What you are asked to do
Reply with one number only, the count of lines holding the string "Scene".

Extracted records
━━━━━━━━
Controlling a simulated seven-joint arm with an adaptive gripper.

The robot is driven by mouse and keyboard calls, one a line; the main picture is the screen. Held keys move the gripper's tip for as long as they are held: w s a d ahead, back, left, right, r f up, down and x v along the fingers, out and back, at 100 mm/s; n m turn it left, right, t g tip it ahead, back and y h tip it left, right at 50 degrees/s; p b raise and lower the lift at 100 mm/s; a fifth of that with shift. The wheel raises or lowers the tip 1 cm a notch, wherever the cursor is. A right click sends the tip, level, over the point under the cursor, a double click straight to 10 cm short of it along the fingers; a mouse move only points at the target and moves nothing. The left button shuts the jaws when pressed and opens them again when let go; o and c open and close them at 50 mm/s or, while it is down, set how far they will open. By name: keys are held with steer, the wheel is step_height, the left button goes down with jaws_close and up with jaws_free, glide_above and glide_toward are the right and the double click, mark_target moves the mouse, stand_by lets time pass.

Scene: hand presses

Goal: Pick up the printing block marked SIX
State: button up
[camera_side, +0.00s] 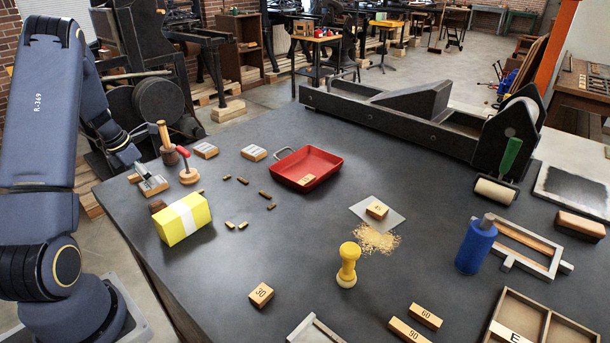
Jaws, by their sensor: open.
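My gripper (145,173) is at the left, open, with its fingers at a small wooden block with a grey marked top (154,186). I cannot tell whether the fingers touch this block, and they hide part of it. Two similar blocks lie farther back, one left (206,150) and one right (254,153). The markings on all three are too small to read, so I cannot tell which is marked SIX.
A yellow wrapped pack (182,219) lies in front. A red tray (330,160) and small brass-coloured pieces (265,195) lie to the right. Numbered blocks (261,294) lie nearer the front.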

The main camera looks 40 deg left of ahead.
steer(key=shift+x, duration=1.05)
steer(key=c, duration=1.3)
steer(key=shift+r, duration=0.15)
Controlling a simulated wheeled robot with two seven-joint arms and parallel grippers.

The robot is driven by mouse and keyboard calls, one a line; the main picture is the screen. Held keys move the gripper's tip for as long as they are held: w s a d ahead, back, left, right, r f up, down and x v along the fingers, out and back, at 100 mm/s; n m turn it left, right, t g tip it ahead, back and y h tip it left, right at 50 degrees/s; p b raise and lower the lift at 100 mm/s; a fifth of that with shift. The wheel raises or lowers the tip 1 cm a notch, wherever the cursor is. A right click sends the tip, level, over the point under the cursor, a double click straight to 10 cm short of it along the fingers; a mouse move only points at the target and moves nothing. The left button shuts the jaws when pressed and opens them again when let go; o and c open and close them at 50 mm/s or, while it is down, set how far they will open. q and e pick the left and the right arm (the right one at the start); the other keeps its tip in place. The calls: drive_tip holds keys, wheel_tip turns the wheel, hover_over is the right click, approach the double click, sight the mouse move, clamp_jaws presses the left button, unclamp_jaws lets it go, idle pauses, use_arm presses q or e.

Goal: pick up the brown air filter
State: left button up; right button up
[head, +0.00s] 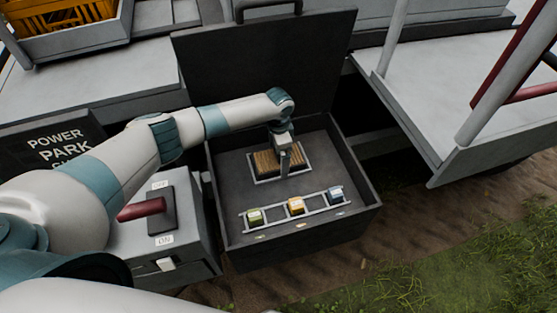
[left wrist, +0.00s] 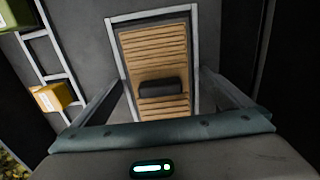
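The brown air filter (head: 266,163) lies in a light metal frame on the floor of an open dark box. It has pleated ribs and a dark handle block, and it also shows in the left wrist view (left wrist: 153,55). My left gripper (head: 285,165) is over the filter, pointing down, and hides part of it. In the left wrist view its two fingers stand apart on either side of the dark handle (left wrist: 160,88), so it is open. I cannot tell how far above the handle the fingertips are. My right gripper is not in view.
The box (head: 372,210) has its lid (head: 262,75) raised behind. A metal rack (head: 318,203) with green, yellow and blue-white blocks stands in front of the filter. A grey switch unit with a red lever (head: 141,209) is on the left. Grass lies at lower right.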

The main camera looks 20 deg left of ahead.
━━━━━━━━
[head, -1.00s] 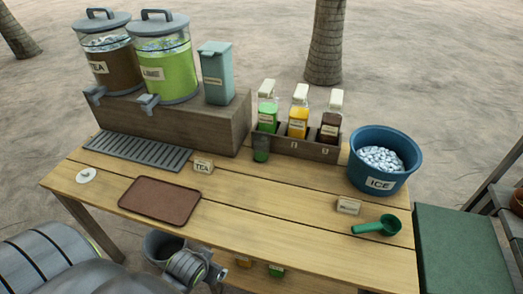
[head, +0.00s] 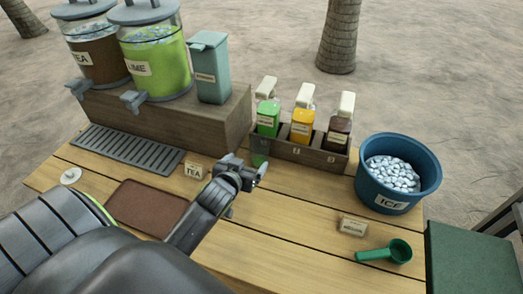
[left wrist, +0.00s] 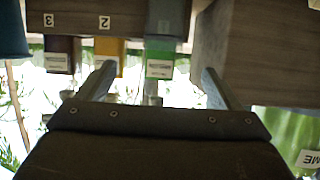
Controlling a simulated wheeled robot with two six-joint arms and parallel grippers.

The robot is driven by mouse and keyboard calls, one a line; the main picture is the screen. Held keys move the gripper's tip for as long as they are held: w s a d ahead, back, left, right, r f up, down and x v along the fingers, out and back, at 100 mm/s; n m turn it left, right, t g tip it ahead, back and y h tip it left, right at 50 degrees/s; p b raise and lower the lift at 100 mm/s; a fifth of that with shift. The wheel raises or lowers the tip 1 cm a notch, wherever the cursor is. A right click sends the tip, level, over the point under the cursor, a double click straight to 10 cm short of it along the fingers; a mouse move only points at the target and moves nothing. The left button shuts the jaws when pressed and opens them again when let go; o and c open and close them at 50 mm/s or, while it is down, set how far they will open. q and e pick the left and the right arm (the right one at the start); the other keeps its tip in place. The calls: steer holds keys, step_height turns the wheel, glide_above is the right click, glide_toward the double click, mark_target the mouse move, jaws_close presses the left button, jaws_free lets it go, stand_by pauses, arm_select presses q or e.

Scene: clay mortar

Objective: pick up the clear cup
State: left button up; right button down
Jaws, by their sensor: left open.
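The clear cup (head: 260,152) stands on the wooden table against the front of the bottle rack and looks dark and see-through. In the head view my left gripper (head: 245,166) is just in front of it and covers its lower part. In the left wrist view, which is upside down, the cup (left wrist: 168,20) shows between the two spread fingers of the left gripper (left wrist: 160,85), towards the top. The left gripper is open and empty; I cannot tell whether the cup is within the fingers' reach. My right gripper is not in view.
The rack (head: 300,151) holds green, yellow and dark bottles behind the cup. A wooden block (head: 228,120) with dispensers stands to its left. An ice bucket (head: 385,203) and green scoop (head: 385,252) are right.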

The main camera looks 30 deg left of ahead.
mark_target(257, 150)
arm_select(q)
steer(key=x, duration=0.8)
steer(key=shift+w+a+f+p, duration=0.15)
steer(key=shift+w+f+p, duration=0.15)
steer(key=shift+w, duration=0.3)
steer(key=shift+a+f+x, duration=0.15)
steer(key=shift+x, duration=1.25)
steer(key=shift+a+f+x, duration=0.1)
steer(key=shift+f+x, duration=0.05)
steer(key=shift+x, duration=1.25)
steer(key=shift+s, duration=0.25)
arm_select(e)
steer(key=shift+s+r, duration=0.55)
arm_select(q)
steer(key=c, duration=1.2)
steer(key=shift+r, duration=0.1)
━━━━━━━━
The answer
2